◆ Exercise objective: Pictures stay out of the copy; set down each line of the listing below exactly.

◆ Source material:
◆ ◆ ◆ ◆

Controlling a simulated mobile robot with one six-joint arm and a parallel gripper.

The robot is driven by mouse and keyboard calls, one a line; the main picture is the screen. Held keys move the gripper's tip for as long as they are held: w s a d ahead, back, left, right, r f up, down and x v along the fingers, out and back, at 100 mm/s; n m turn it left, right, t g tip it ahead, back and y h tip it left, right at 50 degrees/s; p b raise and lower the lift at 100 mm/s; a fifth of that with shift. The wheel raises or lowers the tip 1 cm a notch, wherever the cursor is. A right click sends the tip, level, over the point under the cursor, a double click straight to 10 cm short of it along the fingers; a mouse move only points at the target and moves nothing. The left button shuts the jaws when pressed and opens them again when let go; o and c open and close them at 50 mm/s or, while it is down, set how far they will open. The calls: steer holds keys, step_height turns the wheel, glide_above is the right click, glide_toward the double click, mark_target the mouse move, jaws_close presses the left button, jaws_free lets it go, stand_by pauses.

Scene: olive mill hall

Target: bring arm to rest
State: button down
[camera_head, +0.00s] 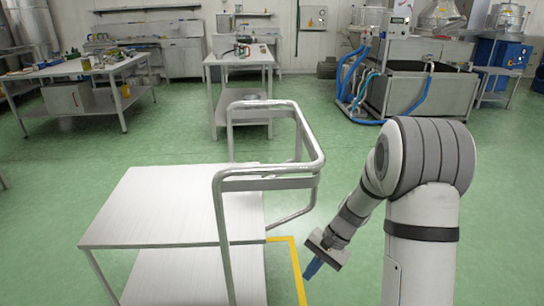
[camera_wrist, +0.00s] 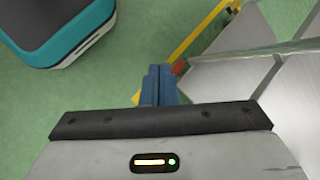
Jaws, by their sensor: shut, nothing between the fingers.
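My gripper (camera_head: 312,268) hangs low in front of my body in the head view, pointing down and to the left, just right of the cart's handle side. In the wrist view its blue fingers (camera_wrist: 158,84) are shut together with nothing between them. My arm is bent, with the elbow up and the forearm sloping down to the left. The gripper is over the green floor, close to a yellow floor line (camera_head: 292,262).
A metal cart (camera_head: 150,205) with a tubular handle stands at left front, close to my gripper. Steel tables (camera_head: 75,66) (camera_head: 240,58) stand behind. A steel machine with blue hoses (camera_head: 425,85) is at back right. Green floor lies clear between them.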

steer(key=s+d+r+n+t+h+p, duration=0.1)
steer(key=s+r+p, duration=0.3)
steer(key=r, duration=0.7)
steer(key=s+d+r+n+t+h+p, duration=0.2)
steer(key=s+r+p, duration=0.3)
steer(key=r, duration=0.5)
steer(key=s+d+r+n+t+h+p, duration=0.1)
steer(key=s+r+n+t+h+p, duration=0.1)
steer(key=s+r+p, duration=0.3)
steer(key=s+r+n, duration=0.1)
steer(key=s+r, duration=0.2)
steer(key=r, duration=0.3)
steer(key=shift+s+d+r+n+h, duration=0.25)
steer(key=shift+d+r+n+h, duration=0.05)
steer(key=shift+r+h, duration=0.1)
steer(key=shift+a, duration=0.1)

◆ ◆ ◆ ◆

◆ Full response:
Controlling a simulated mobile robot with one six-joint arm and a parallel gripper.

The robot is driven by mouse and keyboard calls, one a line; the main picture is the screen. Held keys move the gripper's tip for as long as they are held: w s a d ahead, back, left, right, r f up, down and x v along the fingers, out and back, at 100 mm/s; n m turn it left, right, t g tip it ahead, back and y h tip it left, right at 50 degrees/s; p b raise and lower the lift at 100 mm/s; a fifth of that with shift. The wheel raises or lowers the tip 1 cm a notch, wherever the cursor is. A right click sends the tip, level, over the point under the cursor, a double click straight to 10 cm short of it along the fingers; a mouse move only points at the target and moves nothing. The left button shuts the jaws when pressed and opens them again when let go; o and c open and close them at 50 mm/s or, while it is down, set how far they will open. The calls: steer holds keys, step_height turns the wheel, glide_above is the right click, glide_toward the double click, mark_target the mouse move, jaws_close presses the left button, jaws_free lets it go, stand_by pauses.

Scene: olive mill hall

Target: bring arm to rest
State: button down
[camera_head, +0.00s] 
[camera_wrist, +0.00s] 
Jaws, by their sensor: shut, nothing between the fingers.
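My gripper (camera_head: 312,268) hangs low in front of my body in the head view, pointing down and to the left, just right of the cart's handle side. In the wrist view its blue fingers (camera_wrist: 158,84) are shut together with nothing between them. My arm is bent, with the elbow up and the forearm sloping down to the left. The gripper is over the green floor, close to a yellow floor line (camera_head: 292,262).
A metal cart (camera_head: 150,205) with a tubular handle stands at left front, close to my gripper. Steel tables (camera_head: 75,66) (camera_head: 240,58) stand behind. A steel machine with blue hoses (camera_head: 425,85) is at back right. Green floor lies clear between them.

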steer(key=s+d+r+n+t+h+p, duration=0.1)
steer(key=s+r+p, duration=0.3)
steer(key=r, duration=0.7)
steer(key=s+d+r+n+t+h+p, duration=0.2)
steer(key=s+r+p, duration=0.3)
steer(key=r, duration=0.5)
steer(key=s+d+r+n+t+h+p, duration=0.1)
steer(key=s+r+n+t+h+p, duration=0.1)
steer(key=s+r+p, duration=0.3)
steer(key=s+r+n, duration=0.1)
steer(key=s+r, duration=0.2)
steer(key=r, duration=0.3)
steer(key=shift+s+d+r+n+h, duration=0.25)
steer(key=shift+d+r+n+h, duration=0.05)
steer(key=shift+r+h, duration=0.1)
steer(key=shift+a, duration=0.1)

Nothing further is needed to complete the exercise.